Le demandeur relève encore que ce serait le défaut de crédibilité de ses déclarations qui aurait conduit le ministre à lui refuser le statut de réfugié. Un tel raisonnement serait manifestement faux, étant donné que le manque de crédibilité de 4 ses déclarations aurait dû amener le ministre à suivre la procédure de la demande manifestement infondée. Cependant le ministre n’aurait pas suivi la procédure instituée à cet effet, ni n’aurait-il pris en considération, dans le cadre de l’examen du bien fondé de sa demande, les craintes de persécutions qu’il avait invoquées. Il conclut qu’un examen approfondi de sa demande aurait relevé que sa situation personnelle correspondrait aux exigences en vue d’obtenir le statut de réfugié, étant donné, qu’il aurait, à la suite de l’assassinat de son père, une crainte que les meurtiers le poursuivraient et donc le persécuteraient.

Le délégué du gouvernement rétorque que le ministre aurait correctement motivé sa décision en se référant expressément à l’absence de motifs de persécution au sens de la Convention et que cette motivation serait plus amplement développée dans l’avis de la commission consultative, avis qui était annexé à la décision litigieuse et qui en ferait donc partie intégrante.

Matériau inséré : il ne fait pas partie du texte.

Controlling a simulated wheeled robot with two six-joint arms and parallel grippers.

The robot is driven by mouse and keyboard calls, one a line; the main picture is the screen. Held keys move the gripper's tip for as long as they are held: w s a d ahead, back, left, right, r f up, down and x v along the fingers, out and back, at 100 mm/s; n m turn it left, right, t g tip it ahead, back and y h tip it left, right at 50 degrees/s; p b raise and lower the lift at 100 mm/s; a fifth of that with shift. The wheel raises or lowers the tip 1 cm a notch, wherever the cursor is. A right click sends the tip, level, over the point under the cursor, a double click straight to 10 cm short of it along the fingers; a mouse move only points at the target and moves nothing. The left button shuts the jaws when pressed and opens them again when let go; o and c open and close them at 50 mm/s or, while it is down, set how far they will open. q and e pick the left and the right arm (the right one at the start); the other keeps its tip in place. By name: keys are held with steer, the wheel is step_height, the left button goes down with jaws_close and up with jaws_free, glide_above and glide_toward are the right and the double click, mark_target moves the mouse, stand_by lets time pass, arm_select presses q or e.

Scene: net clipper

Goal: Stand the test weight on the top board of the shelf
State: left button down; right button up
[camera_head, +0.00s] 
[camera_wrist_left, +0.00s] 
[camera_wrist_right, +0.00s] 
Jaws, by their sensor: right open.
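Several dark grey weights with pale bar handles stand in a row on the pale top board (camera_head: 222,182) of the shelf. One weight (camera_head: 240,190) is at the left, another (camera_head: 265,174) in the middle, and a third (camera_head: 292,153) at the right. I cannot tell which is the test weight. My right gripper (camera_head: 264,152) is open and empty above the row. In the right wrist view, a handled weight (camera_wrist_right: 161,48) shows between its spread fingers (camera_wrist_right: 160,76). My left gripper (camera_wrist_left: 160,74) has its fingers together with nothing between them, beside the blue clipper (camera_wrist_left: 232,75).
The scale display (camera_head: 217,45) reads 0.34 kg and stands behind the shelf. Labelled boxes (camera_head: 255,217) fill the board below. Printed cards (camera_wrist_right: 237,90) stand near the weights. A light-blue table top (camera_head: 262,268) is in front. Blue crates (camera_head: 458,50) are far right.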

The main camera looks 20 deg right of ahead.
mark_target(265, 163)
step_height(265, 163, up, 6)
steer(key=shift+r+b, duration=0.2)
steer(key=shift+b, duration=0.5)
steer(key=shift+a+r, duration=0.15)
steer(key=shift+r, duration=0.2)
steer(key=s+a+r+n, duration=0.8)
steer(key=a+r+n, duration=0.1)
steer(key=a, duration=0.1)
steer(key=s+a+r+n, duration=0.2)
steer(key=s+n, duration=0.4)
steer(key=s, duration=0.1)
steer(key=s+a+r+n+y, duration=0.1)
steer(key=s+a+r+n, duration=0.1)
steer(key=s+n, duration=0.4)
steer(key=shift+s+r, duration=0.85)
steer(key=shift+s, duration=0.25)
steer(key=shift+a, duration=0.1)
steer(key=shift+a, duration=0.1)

Il fait valoir qu’il n’incomberait pas au ministre de procéder aux vérifications nécessaires, mais qu’il appartiendrait au demandeur d’asile de prouver qu’il remplit les conditions en vue de l’obtention du statut de réfugié. En l’espèce, le ministre aurait tenté de contrôler une des seules données vérifiables, à savoir la nationalité du demandeur, en téléphonant à l’ambassade de son pays. Il souligne que le fait de s’adresser à l’ambassade du pays de provenance du demandeur d’asile ne saurait avoir une incidence sur la situation de la personne concernée, étant donné que ni son identité, ni son statut de demandeur d’asile seraient révélés à ces autorités, mais qu’un tel entretien permettrait de déterminer si le demandeur était originaire du même pays en vérifiant les connaissances linguistiques et en posant des questions générales sur la situation du pays.

En dernier lieu, il relève que la loi du 3 avril 1996 portant création d’une procédure relative à l’examen d’une demande d’asile ne prévoirait pas que la qualification de demande manifestement infondée primerait sur une décision portant sur le bien-fondé de la demande. Il souligne que la commission consultative a préféré aviser le bien-fondé de la demande tout en relevant qu’elle aurait aussi bien pu être déclarée manifestement infondée.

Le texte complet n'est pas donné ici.